Create your free account now! Sign up

Re: Cable Linemen...get no respect


I don’t meet to open an old wound here, but I wanted to touch on this thread a little, especially as it seems to be a common thread in many of the different boards I am a member of.

In one capacity or another I have been in broadband, communications and telecommunications since 1991. Everything from copper to the cell sites, the cell sites themselves, broadcast towers, celestial and terrestrial satellites, cable, phone and data centers. It is a gypsy lifestyle; we travel to where the work is located. It is hard to find people that will travel like this, my tower guys go out for 6 weeks and come back home for a week off. The a few my lineman go out for months at a time; the others want to stay local and I do my best to accommodate that, yea maintenance contracts and squirrels.

Once you are able to find people that can live the gypsy lifestyle the next challenge comes. It is hard to find a guy that can climb poles all day longs, much less someone to climb a 1000’+ tower. It makes the pool of applicants smaller.

Before the days where everyone in the industry was being subjected to background checks, I honestly think that 75% of our work force had some type of felony conviction, and DUIs where a little higher than that. Most DUIs came from crews while they were on the road; work hard, play harder. The union power and telephone guys were in the same boat, they just had better PR people in the halls.  With all that being said most of the guys were not the degenerates people have made us out to be. As with all things in life it only takes a few bad apples.

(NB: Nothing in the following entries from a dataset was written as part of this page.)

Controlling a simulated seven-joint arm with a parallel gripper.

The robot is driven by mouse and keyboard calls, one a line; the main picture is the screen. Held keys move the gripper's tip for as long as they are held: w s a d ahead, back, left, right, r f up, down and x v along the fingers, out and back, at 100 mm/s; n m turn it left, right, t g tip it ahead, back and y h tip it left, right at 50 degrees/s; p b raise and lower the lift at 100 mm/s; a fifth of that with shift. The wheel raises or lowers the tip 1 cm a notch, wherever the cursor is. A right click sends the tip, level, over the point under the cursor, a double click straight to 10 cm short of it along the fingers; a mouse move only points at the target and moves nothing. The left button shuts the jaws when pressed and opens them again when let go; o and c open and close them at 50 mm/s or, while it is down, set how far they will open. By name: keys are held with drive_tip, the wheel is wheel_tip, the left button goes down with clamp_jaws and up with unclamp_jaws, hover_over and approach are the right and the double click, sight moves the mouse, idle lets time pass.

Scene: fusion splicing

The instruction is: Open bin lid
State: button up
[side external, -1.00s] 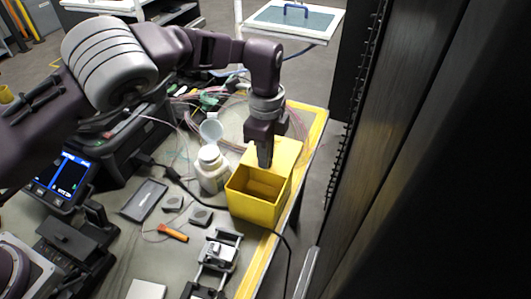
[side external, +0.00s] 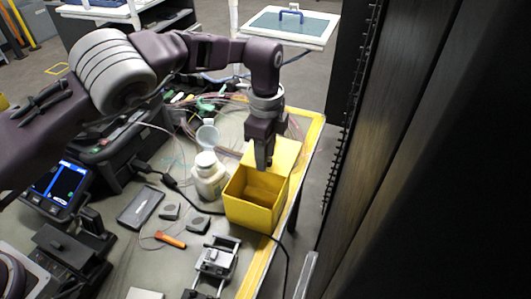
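The yellow bin (side external: 256,214) stands near the right edge of the table. Its front part is open and I see into the empty-looking inside. Its yellow lid (side external: 287,156) stands raised, tilted back at the rear of the bin. My gripper (side external: 263,166) points down over the back of the bin, in front of the lid. Its fingertips are at the rear of the opening, close to the lid; I cannot tell if they touch it. The fingers look close together, but the gap is hidden from this angle.
A white bottle (side external: 209,177) with its cap flipped open stands just left of the bin. An orange-handled tool (side external: 171,240), a metal clamp-like device (side external: 217,258) and small dark blocks lie in front. A black cable runs past the bin. Loose fibres lie behind.

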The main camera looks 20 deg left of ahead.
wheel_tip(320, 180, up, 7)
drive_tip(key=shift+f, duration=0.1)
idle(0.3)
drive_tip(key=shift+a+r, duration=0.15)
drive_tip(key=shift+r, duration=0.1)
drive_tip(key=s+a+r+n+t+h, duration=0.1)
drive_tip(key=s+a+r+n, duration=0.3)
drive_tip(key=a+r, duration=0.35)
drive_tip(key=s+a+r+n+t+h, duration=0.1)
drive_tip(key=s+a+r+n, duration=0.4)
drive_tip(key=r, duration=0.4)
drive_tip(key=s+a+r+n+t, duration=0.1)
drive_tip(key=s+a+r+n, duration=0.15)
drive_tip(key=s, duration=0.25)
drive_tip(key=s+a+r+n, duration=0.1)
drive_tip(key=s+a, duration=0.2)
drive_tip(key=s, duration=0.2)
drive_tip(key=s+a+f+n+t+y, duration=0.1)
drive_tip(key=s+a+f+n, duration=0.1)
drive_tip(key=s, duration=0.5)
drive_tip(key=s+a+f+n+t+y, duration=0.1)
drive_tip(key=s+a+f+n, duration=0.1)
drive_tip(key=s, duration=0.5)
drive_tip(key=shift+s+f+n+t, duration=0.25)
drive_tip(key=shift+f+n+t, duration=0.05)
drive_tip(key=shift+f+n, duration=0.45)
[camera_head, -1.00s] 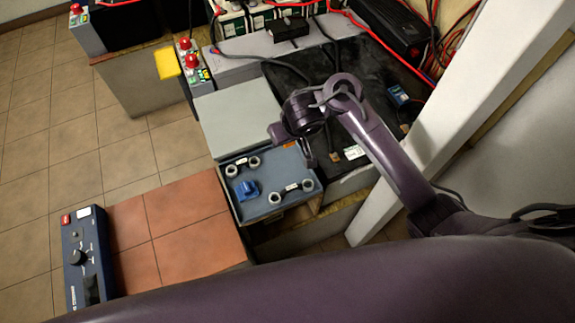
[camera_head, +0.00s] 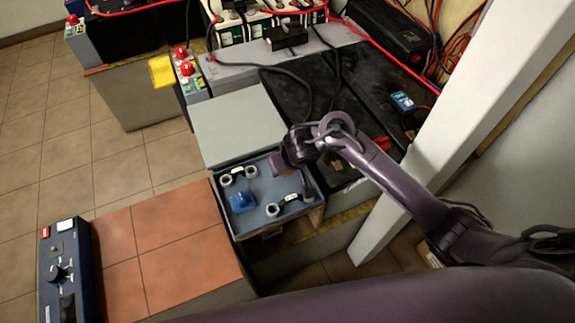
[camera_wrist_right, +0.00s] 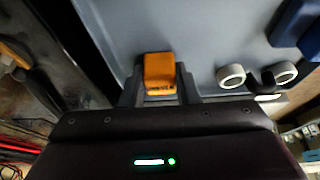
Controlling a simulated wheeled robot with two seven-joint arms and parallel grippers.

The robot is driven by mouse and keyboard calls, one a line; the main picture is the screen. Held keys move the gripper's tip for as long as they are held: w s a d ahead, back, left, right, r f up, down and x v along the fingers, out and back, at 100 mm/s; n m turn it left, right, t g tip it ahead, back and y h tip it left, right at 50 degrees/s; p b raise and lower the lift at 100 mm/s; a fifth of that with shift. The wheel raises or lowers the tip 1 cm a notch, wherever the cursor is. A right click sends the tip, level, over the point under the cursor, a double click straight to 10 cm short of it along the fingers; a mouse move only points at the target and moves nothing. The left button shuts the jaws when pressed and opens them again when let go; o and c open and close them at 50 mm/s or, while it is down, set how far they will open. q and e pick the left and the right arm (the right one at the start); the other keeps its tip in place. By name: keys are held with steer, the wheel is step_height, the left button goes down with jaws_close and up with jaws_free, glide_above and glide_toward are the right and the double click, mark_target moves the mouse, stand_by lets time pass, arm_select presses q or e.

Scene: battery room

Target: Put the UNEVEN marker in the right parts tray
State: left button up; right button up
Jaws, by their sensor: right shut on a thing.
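An orange block (camera_wrist_right: 160,72) is held between the fingers of my right gripper (camera_wrist_right: 160,84) in the right wrist view; dark print on its face is too small to read surely. In the head view my right gripper (camera_head: 294,177) is over the back right of a blue-grey tray (camera_head: 262,229), and the block is hidden there. The tray also shows below the block in the wrist view (camera_wrist_right: 215,35). It contains a blue part (camera_head: 242,201) and two dark links with pale rings (camera_head: 287,204). My left gripper is not in view.
A grey flat-topped box (camera_head: 238,125) stands directly behind the tray. A tiled orange surface (camera_head: 165,240) with a blue control box (camera_head: 63,270) lies to the left. A white post (camera_head: 465,120) rises at right. Black batteries and cables are behind.

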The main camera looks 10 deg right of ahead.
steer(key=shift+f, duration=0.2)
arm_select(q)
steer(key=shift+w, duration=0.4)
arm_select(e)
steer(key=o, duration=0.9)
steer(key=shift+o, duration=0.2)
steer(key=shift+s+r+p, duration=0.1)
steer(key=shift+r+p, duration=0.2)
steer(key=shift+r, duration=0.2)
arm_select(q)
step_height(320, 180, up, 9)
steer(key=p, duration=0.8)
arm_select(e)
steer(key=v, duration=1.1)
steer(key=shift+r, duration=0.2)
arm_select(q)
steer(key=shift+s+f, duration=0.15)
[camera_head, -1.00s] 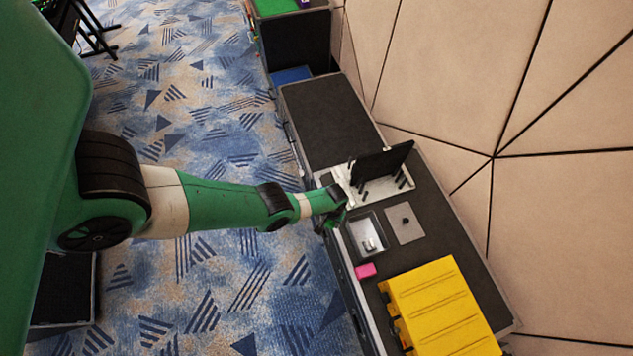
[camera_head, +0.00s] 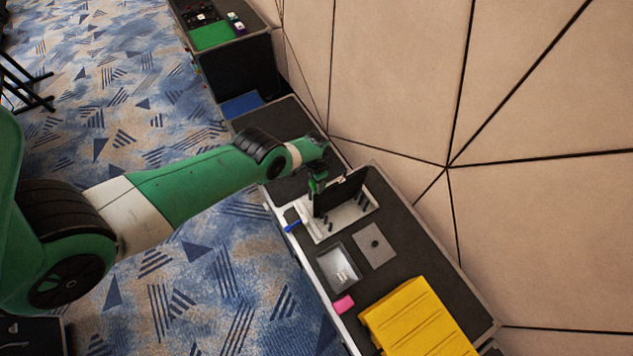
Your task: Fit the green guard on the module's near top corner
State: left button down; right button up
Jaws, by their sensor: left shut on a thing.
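The module is a thin black panel (camera_head: 345,193) standing upright in a white fixture (camera_head: 340,222) on the dark case top. My left gripper (camera_head: 317,188) hangs over the panel's near top corner, at its left end in the picture. It is shut on a small green piece, most likely the guard, which is hard to tell from the green of my gripper. I cannot tell whether the piece touches the corner. My right gripper is not in view.
A grey tray (camera_head: 325,272) with small pale pieces, a grey plate (camera_head: 389,252), a pink block (camera_head: 343,304) and a yellow case (camera_head: 420,325) lie nearer. A blue item (camera_head: 292,227) is at the fixture's left edge. A beige wall (camera_head: 400,90) bounds the right.

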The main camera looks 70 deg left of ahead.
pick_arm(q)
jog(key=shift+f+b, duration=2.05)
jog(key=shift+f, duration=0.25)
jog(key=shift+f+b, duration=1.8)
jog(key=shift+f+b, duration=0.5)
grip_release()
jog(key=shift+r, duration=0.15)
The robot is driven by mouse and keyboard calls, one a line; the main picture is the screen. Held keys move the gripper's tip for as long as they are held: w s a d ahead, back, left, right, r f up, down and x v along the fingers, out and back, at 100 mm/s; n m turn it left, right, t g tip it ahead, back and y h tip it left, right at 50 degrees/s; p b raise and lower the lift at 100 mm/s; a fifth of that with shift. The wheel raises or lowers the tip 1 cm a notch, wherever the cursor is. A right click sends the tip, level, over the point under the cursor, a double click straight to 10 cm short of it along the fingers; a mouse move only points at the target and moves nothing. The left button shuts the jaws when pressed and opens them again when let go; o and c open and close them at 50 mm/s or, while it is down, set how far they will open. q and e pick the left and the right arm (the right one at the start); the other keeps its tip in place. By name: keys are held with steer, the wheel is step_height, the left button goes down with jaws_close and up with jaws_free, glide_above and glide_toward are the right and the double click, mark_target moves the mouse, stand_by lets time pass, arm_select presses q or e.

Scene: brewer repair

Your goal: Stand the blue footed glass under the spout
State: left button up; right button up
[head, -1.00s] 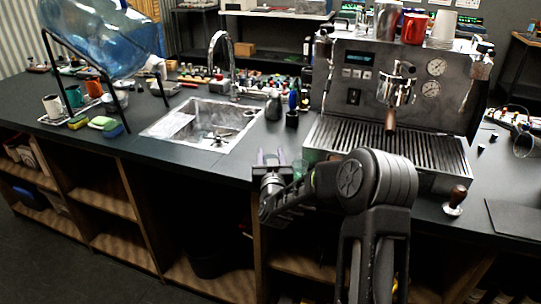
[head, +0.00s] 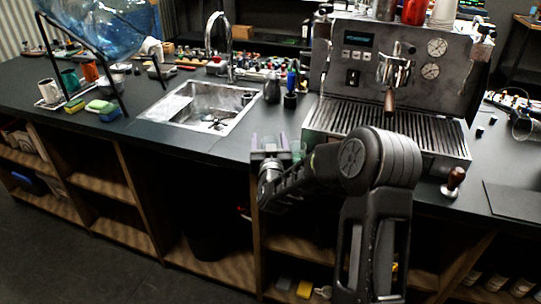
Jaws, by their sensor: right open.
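A small translucent blue-green glass (head: 298,149) stands near the counter's front edge, left of the coffee machine. My arm partly hides it, so its foot cannot be made out. My right gripper (head: 269,145) is open and empty, just left of the glass, with its fingers pointing away from me over the counter edge. The coffee machine (head: 358,90) has a brewing head with a handled spout (head: 391,72) above a slatted drip tray (head: 345,117). No glass shows under it. My left gripper is out of view.
A sink (head: 212,103) with a tall tap lies left of the machine. Bottles (head: 291,83) stand between them. A tamper (head: 453,182) stands at the right front, beside a dark mat (head: 515,200). My right forearm covers the machine's front edge.

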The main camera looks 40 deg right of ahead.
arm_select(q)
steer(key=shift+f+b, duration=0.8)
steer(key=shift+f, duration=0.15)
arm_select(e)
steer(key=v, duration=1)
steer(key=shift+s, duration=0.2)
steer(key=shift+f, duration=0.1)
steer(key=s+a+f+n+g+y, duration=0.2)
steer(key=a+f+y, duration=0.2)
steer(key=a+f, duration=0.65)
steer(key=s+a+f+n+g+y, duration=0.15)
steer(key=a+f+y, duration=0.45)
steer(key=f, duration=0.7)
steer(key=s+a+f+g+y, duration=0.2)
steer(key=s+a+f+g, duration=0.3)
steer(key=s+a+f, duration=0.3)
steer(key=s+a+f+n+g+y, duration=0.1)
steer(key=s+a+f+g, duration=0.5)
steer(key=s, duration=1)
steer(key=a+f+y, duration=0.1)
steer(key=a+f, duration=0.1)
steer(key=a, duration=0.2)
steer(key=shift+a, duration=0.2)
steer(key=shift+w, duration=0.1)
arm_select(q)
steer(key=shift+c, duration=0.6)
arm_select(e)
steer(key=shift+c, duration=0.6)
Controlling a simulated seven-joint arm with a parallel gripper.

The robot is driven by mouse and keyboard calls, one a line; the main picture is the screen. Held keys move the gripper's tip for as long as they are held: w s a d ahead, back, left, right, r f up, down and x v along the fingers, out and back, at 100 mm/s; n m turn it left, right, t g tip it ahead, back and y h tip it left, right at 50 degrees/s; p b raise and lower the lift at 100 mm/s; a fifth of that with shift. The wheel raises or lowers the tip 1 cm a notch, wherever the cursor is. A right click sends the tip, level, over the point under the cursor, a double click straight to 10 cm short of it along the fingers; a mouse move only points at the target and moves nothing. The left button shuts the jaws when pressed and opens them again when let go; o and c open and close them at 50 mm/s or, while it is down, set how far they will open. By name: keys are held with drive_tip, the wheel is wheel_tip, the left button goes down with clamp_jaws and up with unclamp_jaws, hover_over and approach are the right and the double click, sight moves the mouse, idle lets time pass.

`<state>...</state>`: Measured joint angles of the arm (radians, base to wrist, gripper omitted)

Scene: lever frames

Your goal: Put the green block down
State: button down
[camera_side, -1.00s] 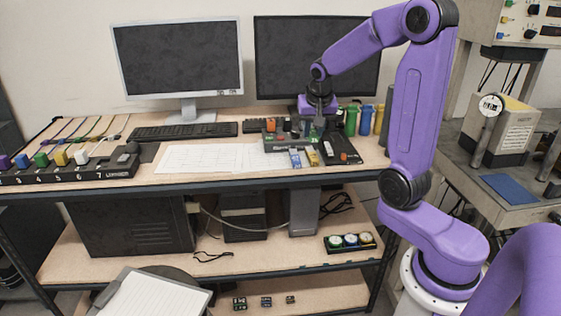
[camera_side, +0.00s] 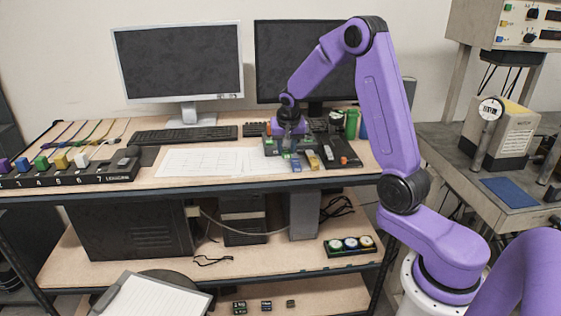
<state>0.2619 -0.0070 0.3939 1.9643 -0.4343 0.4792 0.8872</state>
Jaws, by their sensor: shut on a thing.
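My gripper (camera_side: 287,148) is at the end of the purple arm, low over the dark block rack on the tabletop. It is shut on the green block (camera_side: 286,156), a small patch of which shows at the fingertips. The fingers hide most of the block, and I cannot tell whether it touches the rack or the table. Blue and yellow pieces (camera_side: 312,160) lie just right of the gripper, at the front of the rack.
A dark tray with an orange piece (camera_side: 344,160) is to the right. Green and blue bottles (camera_side: 351,124) stand behind it. White paper sheets (camera_side: 210,161) lie left of the rack. The keyboard (camera_side: 184,134) and two monitors (camera_side: 180,60) are behind. The table's front edge is near.

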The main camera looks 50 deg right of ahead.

The Cable Lineman has always been one of the most technically challenged fields out there. Telephone Lineman for the most part have always just needed to follow the colors. Don’t get me wrong it’s not super easy to be a Telephone Lineman, there is a good degree of technical knowledge that needs to be mastered. It is just that the Cable Lineman has always needed to know more, with the amps, balancing the line, testing forwards/backwards, knowing how a splitter nine spans down is the cause of your problem (even though you have never seen it, the reading just tells you that it is there).

The industry is changing, drastically and quickly changing. I am not sure if it all for the better though. Fiber has caused massive changes for all aspects of the communications industry. I used to employee “tower dawgs” or riggers, on the wireless side of the house. I needed people that could lift heavy steel, run 1 5/8” coax and hold 90 pound antennas in the air while someone else bolted them to the tower mounts. That was just the cell guys, the broadcast guys had to deal with 20’sections of ridged conduit weighing in around 120 pounds apiece, with antennas picks up to 12,000 pounds. These were good craftsman, with little to no “computer training”. Now with fiber to the cell I have tower climbers that have graduated from places like ITT.

On the Cable Lineman side of the house, fiber is starting to cause a major issue. That issue is a loss of qualified workforce. It is getting harder and harder to find good quality Cable Lineman, real cable not fiber. We are always looking for cable splicers and most of the responses we get are from fiber splicers. Sorry guys if you have just hung, spliced and installed drops for fiber you are not a Cable Lineman. I am not saying that anyone can do fiber, it is a different skill set. The skills need to do production are the same, where to route the cable, how to hang the strand, lashing, etc. It is just that if all you have ever touched is fiber you are not qualified to deal with coax. With Cable Lineman retiring faster than cable plant being decommissioned and large skill gap is being created in the work force. Cable Lineman are in higher demand, yet the MSOs are not paying for the demand.

So once again both good and bad things for fiber. Change is inevitable, there is nothing we can do about that. Though as an industry it is up to us, the ones that do the work, to ensure that the change goes smoothly.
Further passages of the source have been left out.